__Exercise description__
Pictures excluded, copy word for word the lines from the one holding "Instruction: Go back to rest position" through the last line below.

__Collected material__
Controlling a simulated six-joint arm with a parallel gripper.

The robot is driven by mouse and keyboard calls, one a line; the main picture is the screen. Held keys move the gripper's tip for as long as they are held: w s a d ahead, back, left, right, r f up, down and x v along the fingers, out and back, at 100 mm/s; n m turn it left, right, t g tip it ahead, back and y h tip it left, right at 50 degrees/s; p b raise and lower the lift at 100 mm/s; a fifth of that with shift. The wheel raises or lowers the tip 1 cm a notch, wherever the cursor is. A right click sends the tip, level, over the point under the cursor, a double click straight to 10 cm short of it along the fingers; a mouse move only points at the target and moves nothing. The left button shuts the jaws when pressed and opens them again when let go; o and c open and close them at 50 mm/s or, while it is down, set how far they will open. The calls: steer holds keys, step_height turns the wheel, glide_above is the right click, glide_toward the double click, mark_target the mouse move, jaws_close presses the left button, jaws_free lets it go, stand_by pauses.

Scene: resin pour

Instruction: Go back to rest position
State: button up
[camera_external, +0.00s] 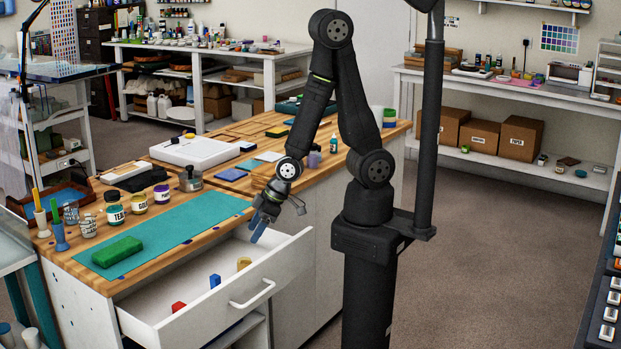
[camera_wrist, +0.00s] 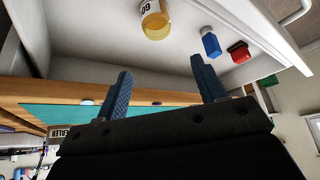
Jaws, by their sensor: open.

__Exercise answer__
Instruction: Go back to rest position
State: button up
[camera_external, +0.00s] 
[camera_wrist, +0.00s] 
Jaws, by their sensor: open.

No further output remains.